## begin EXTRACTED ENTRIES
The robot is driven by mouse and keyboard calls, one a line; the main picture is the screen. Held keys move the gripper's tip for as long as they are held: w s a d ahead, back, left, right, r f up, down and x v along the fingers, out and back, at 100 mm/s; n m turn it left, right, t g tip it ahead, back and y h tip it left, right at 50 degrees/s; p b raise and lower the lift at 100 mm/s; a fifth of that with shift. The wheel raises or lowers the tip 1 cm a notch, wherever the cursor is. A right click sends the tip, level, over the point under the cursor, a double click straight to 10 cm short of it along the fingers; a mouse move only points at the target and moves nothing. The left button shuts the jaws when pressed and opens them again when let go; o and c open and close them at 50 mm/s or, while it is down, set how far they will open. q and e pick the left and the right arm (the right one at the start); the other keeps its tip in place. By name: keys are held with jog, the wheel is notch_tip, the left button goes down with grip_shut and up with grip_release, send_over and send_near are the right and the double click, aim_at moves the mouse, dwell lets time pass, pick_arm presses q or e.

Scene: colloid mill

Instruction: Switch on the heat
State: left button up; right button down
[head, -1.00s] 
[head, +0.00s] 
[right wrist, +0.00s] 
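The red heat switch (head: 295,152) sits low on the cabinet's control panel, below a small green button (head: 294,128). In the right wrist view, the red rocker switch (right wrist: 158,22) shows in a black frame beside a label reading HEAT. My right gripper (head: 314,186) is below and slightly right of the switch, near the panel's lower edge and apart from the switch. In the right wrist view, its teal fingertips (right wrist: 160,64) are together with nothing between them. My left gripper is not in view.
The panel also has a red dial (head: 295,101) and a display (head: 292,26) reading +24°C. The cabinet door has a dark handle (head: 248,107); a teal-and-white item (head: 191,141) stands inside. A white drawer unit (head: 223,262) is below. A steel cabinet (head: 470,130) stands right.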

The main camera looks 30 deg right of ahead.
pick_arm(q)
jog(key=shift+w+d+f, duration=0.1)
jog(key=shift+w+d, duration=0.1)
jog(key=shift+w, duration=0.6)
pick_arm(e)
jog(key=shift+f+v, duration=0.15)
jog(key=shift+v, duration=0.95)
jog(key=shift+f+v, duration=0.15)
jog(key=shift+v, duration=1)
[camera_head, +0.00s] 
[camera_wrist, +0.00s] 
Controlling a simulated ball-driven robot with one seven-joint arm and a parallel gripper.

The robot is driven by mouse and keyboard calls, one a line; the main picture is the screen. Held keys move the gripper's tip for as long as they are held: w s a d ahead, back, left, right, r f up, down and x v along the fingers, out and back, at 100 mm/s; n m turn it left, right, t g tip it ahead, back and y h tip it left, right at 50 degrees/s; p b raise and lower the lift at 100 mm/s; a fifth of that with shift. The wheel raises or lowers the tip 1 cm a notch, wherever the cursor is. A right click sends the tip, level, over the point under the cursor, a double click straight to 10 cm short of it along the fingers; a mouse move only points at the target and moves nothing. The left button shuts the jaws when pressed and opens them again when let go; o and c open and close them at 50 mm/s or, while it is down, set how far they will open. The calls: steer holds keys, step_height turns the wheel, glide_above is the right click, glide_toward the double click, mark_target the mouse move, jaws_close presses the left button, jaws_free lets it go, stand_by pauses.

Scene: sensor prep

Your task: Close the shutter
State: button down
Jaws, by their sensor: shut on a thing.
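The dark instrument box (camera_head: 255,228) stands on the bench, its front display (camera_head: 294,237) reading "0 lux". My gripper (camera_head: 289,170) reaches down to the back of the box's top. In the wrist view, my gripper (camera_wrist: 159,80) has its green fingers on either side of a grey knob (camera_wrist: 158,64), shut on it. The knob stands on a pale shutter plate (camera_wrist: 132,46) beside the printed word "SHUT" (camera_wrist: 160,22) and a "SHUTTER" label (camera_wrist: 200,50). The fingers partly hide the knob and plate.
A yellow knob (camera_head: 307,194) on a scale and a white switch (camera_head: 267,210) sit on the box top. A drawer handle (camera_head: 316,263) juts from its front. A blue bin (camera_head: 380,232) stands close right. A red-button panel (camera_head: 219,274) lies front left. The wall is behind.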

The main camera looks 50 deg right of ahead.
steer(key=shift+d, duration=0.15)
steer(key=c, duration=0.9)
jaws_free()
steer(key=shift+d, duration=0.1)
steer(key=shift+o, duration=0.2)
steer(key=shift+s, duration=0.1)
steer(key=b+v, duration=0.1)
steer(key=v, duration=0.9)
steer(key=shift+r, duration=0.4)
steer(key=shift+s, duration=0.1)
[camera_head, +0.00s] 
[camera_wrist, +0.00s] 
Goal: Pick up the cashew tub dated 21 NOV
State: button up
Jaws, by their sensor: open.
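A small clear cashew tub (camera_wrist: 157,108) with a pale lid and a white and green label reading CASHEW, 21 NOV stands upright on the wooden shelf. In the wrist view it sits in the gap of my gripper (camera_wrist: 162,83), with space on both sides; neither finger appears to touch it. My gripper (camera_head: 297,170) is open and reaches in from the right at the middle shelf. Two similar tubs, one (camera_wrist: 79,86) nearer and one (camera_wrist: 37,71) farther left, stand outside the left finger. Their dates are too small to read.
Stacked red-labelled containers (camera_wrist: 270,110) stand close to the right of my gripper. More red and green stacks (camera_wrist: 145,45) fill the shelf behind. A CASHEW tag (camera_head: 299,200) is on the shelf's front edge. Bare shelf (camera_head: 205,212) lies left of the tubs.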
## end EXTRACTED ENTRIES
#### [STATED EXERCISE]
Each line of the material above must be retyped precisely.

#### [RESPONSE FOR THIS EXERCISE]
The robot is driven by mouse and keyboard calls, one a line; the main picture is the screen. Held keys move the gripper's tip for as long as they are held: w s a d ahead, back, left, right, r f up, down and x v along the fingers, out and back, at 100 mm/s; n m turn it left, right, t g tip it ahead, back and y h tip it left, right at 50 degrees/s; p b raise and lower the lift at 100 mm/s; a fifth of that with shift. The wheel raises or lowers the tip 1 cm a notch, wherever the cursor is. A right click sends the tip, level, over the point under the cursor, a double click straight to 10 cm short of it along the fingers; a mouse move only points at the target and moves nothing. The left button shuts the jaws when pressed and opens them again when let go; o and c open and close them at 50 mm/s or, while it is down, set how far they will open. q and e pick the left and the right arm (the right one at the start); the other keeps its tip in place. By name: keys are held with jog, the wheel is notch_tip, the left button goes down with grip_shut and up with grip_release, send_over and send_near are the right and the double click, aim_at moves the mouse, dwell lets time pass, pick_arm presses q or e.

Scene: colloid mill

Instruction: Switch on the heat
State: left button up; right button down
[head, -1.00s] 
[head, +0.00s] 
[right wrist, +0.00s] 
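The red heat switch (head: 295,152) sits low on the cabinet's control panel, below a small green button (head: 294,128). In the right wrist view, the red rocker switch (right wrist: 158,22) shows in a black frame beside a label reading HEAT. My right gripper (head: 314,186) is below and slightly right of the switch, near the panel's lower edge and apart from the switch. In the right wrist view, its teal fingertips (right wrist: 160,64) are together with nothing between them. My left gripper is not in view.
The panel also has a red dial (head: 295,101) and a display (head: 292,26) reading +24°C. The cabinet door has a dark handle (head: 248,107); a teal-and-white item (head: 191,141) stands inside. A white drawer unit (head: 223,262) is below. A steel cabinet (head: 470,130) stands right.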

The main camera looks 30 deg right of ahead.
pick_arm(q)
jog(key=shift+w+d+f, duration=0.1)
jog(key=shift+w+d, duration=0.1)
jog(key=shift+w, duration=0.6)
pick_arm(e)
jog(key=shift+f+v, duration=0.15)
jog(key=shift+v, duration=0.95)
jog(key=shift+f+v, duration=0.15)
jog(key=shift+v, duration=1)
[camera_head, +0.00s] 
[camera_wrist, +0.00s] 
Controlling a simulated ball-driven robot with one seven-joint arm and a parallel gripper.

The robot is driven by mouse and keyboard calls, one a line; the main picture is the screen. Held keys move the gripper's tip for as long as they are held: w s a d ahead, back, left, right, r f up, down and x v along the fingers, out and back, at 100 mm/s; n m turn it left, right, t g tip it ahead, back and y h tip it left, right at 50 degrees/s; p b raise and lower the lift at 100 mm/s; a fifth of that with shift. The wheel raises or lowers the tip 1 cm a notch, wherever the cursor is. A right click sends the tip, level, over the point under the cursor, a double click straight to 10 cm short of it along the fingers; a mouse move only points at the target and moves nothing. The left button shuts the jaws when pressed and opens them again when let go; o and c open and close them at 50 mm/s or, while it is down, set how far they will open. The calls: steer holds keys, step_height turns the wheel, glide_above is the right click, glide_toward the double click, mark_target the mouse move, jaws_close presses the left button, jaws_free lets it go, stand_by pauses.

Scene: sensor prep

Your task: Close the shutter
State: button down
Jaws, by their sensor: shut on a thing.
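The dark instrument box (camera_head: 255,228) stands on the bench, its front display (camera_head: 294,237) reading "0 lux". My gripper (camera_head: 289,170) reaches down to the back of the box's top. In the wrist view, my gripper (camera_wrist: 159,80) has its green fingers on either side of a grey knob (camera_wrist: 158,64), shut on it. The knob stands on a pale shutter plate (camera_wrist: 132,46) beside the printed word "SHUT" (camera_wrist: 160,22) and a "SHUTTER" label (camera_wrist: 200,50). The fingers partly hide the knob and plate.
A yellow knob (camera_head: 307,194) on a scale and a white switch (camera_head: 267,210) sit on the box top. A drawer handle (camera_head: 316,263) juts from its front. A blue bin (camera_head: 380,232) stands close right. A red-button panel (camera_head: 219,274) lies front left. The wall is behind.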

The main camera looks 50 deg right of ahead.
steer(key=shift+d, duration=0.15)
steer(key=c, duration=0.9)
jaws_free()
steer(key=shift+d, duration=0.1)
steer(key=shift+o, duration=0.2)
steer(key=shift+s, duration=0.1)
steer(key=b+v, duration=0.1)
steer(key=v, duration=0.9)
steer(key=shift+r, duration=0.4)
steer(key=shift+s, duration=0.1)
[camera_head, +0.00s] 
[camera_wrist, +0.00s] 
Goal: Pick up the cashew tub dated 21 NOV
State: button up
Jaws, by their sensor: open.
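A small clear cashew tub (camera_wrist: 157,108) with a pale lid and a white and green label reading CASHEW, 21 NOV stands upright on the wooden shelf. In the wrist view it sits in the gap of my gripper (camera_wrist: 162,83), with space on both sides; neither finger appears to touch it. My gripper (camera_head: 297,170) is open and reaches in from the right at the middle shelf. Two similar tubs, one (camera_wrist: 79,86) nearer and one (camera_wrist: 37,71) farther left, stand outside the left finger. Their dates are too small to read.
Stacked red-labelled containers (camera_wrist: 270,110) stand close to the right of my gripper. More red and green stacks (camera_wrist: 145,45) fill the shelf behind. A CASHEW tag (camera_head: 299,200) is on the shelf's front edge. Bare shelf (camera_head: 205,212) lies left of the tubs.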

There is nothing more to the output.